Questions: Passive Filter Transfer Function Analysis
5 questions to test your understanding
Score: 0 / 5
Question 1 Multiple Choice
An RC low-pass filter has cutoff frequency ω_c = 1/RC. At exactly ω = ω_c, what is the magnitude of the transfer function |H(jω)|?
A1 — the signal passes through at full amplitude at the cutoff
B1/√2 ≈ 0.707, corresponding to −3 dB attenuation
C0 — the signal is completely blocked at the cutoff frequency
D1/2 — the signal amplitude is exactly halved
At the cutoff frequency, |H(jω_c)| = 1/√(1 + (ω_c·RC)²) = 1/√(1+1) = 1/√2 ≈ 0.707. This is the standard definition of the cutoff: power is halved (−3 dB), not amplitude. The signal is neither fully passed nor fully blocked — that only happens asymptotically at ω = 0 and ω → ∞. Option D is a common confusion; amplitude of 1/2 would correspond to −6 dB.

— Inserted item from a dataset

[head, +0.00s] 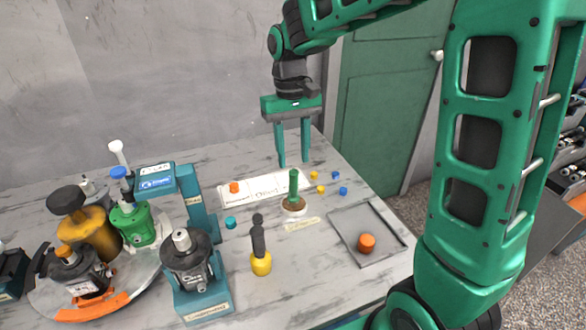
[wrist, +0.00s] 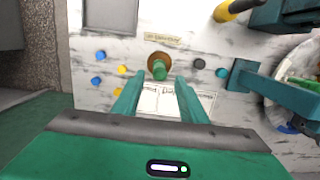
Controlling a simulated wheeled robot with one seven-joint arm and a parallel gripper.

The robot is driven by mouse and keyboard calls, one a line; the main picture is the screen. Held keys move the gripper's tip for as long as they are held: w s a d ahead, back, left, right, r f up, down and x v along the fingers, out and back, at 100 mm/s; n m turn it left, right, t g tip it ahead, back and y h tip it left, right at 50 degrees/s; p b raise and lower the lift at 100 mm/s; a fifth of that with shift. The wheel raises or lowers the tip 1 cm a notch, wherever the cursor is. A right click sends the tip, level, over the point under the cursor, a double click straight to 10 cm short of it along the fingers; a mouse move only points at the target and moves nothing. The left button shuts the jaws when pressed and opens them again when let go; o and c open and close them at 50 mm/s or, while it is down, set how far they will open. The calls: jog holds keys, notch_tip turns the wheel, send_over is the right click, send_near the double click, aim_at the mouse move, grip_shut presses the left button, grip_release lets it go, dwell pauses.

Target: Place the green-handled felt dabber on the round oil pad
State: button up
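The green-handled felt dabber (head: 294,182) stands upright on the brown round oil pad (head: 294,207), near the middle of the table. In the wrist view the dabber (wrist: 158,71) shows from above, with the brown disc of the pad (wrist: 160,58) around it. Its felt end is hidden. My gripper (head: 293,164) is open and empty, above and behind the dabber, with its fingers pointing down. In the wrist view my gripper's fingertips (wrist: 160,77) are apart, with the dabber handle seen between and just beyond them.
A labelled white card (head: 267,190) lies behind the pad. Small blue and yellow pieces (head: 321,189) lie to its right. A grey tray (head: 345,225) holds an orange cylinder (head: 367,241). A yellow, black-handled tool (head: 260,262) stands in front. A teal press (head: 206,280) and round stand (head: 145,285) fill the left.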

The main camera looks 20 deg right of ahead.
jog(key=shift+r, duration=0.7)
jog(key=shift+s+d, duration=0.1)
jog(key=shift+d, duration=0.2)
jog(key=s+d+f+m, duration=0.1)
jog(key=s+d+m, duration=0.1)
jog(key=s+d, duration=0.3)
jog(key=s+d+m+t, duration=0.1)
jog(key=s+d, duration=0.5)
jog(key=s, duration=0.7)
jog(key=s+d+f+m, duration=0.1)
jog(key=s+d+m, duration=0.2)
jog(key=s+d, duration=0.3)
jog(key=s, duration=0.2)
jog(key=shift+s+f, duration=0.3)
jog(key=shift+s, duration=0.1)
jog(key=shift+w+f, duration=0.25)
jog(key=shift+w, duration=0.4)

Question 2 Multiple Choice
A designer needs a passive filter that rolls off at −40 dB/decade. What determines whether this is achievable and how?
ABy choosing a small enough RC time constant in a first-order filter
BBy using a second-order RLC filter — rolloff rate is set by circuit order, not component values
CBy cascading two resistors without any reactive components
DBy lowering the supply voltage, which steepens the attenuation slope
Rolloff rate is determined by the order of the filter. Each pole in the transfer function contributes −20 dB/decade beyond the cutoff. A first-order RC or RL filter always rolls off at −20 dB/decade regardless of R and C values — changing those shifts the cutoff frequency, not the slope. A −40 dB/decade rolloff requires a second-order filter (e.g., an RLC circuit). Component values set *where* the rolloff begins; circuit order sets *how steeply* it falls.
Question 3 True / False
For a first-order RC low-pass filter, the phase shift ∠H(jω) approaches −90° as ω → ∞.
TTrue
FFalse
Answer: True
The phase is ∠H(jω) = −arctan(ωRC). As ω → ∞, arctan(ωRC) → π/2, so the phase approaches −90°. At ω = 0 it is 0°; at the cutoff frequency it is −45°. This progressive phase shift represents increasing time delay at higher frequencies — a critical practical concern in control systems, where accumulated phase shift reduces phase margin and can cause instability.
Question 4 True / False
The transfer function H(jω) should be recalculated for each new input frequency, just as phasor analysis requires knowing the frequency in advance.
TTrue
FFalse
Answer: False
This conflates phasor analysis with transfer function analysis. Phasor analysis computes a single voltage ratio at one chosen frequency. The transfer function H(jω) is an analytic function of ω that characterizes the circuit's response across ALL frequencies simultaneously — you evaluate it at any ω of interest without redoing the circuit analysis. This is the conceptual shift: from reasoning about 'what happens at this frequency' to 'what does this circuit do to every frequency at once.'
Question 5 Short Answer
What is the key conceptual difference between using the transfer function H(jω) to analyze a filter versus performing a single-frequency phasor analysis?
Think about your answer, then reveal below.
Model answer: Phasor analysis yields a single gain and phase value at one specific frequency. The transfer function treats frequency as a variable, producing an analytic expression that describes the circuit's gain and phase shift at every frequency simultaneously — revealing the passband, stopband, rolloff rate, and cutoff in one expression.
The power of the transfer function is that it turns the question 'what happens at this frequency?' into 'what does this circuit do to the entire spectrum?' The magnitude |H(jω)| gives the gain at each frequency; the phase ∠H(jω) gives the time delay. Both are read directly from the same expression derived once from the voltage divider ratio. This is what allows filter design to specify performance across a bandwidth rather than at a single point.